-- Start of INFORMATION SUPPLIED --
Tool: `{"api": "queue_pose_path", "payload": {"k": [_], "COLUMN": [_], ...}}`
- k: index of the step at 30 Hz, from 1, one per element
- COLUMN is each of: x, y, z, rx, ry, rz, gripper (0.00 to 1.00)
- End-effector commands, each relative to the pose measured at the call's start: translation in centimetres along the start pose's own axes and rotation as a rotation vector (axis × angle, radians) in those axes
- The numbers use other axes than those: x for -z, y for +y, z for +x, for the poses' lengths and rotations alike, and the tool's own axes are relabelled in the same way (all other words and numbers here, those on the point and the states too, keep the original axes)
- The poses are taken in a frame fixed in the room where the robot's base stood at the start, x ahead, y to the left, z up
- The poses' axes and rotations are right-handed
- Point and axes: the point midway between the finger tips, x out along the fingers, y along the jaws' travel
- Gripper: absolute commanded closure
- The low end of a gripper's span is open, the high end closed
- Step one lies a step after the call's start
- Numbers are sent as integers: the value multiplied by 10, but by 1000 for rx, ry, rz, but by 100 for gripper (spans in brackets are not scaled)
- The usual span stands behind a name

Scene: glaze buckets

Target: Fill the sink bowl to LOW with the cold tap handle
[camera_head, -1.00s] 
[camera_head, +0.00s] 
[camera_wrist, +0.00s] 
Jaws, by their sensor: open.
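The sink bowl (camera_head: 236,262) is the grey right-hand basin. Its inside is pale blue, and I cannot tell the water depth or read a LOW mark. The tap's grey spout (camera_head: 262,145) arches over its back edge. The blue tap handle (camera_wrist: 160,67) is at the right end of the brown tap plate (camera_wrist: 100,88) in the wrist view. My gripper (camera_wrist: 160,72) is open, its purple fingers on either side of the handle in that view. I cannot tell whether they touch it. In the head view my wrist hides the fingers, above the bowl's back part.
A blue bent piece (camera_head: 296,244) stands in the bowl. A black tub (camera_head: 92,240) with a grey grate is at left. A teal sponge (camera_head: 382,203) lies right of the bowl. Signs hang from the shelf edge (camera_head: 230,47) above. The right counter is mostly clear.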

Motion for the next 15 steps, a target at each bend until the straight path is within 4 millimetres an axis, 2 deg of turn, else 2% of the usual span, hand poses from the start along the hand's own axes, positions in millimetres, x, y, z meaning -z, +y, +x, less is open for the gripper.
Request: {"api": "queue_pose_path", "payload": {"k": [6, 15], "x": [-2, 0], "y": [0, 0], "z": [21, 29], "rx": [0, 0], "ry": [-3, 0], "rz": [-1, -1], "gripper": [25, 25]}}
-- End of INFORMATION SUPPLIED --
-- Start of INFORMATION SUPPLIED --
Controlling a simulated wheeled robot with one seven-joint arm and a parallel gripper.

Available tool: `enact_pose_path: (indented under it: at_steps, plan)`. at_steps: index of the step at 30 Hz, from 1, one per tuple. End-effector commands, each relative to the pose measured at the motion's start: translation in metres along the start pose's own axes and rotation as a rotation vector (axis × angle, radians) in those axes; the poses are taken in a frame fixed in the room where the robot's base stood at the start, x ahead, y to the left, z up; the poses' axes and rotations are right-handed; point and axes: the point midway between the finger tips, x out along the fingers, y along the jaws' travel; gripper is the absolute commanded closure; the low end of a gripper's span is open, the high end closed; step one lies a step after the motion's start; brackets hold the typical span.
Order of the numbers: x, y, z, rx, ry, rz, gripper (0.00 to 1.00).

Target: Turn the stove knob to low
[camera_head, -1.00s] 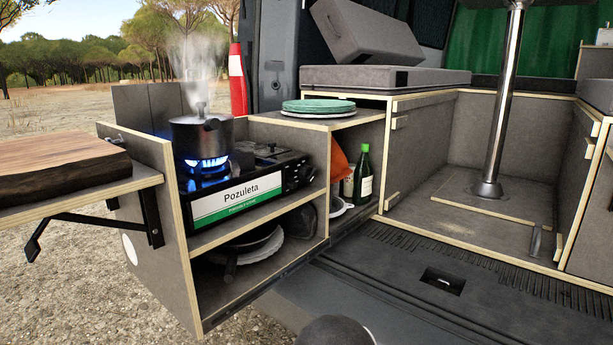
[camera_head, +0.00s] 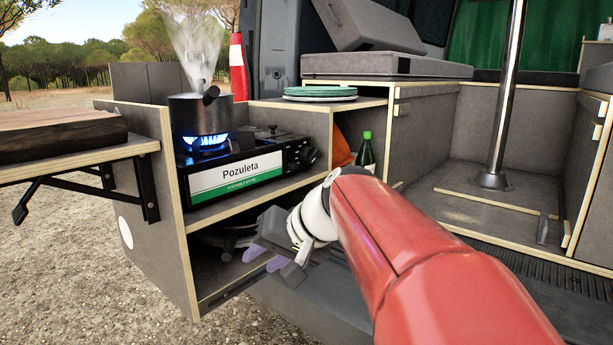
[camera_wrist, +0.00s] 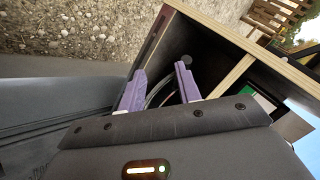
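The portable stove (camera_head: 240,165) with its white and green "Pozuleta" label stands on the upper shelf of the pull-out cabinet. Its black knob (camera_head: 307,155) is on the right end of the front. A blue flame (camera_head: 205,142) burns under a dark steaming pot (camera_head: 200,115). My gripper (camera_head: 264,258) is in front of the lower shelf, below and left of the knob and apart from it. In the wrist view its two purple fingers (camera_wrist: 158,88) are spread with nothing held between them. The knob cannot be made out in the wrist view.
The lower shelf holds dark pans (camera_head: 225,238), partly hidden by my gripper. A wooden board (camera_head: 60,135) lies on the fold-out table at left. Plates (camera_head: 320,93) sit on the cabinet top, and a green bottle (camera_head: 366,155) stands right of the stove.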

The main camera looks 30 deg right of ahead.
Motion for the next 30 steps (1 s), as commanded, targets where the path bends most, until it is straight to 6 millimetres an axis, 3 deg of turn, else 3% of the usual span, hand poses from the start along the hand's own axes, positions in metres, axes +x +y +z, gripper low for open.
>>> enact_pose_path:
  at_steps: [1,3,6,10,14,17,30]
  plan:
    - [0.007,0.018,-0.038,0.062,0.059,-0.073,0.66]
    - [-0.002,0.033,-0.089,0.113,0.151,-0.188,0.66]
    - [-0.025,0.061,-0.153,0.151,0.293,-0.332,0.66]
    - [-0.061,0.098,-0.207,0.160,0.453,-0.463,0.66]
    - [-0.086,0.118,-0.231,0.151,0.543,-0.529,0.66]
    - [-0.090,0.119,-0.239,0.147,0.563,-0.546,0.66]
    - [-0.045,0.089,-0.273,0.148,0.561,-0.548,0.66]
-- End of INFORMATION SUPPLIED --
#### [EXERCISE OBJECTIVE]
Give back, word for word, only the lines above from the line holding "- Point and" to the line holding "Scene: glaze buckets", both included.

#### [SOLUTION TO THE EXERCISE]
- Point and axes: the point midway between the finger tips, x out along the fingers, y along the jaws' travel
- Gripper: absolute commanded closure
- The low end of a gripper's span is open, the high end closed
- Step one lies a step after the call's start
- Numbers are sent as integers: the value multiplied by 10, but by 1000 for rx, ry, rz, but by 100 for gripper (spans in brackets are not scaled)
- The usual span stands behind a name

Scene: glaze buckets

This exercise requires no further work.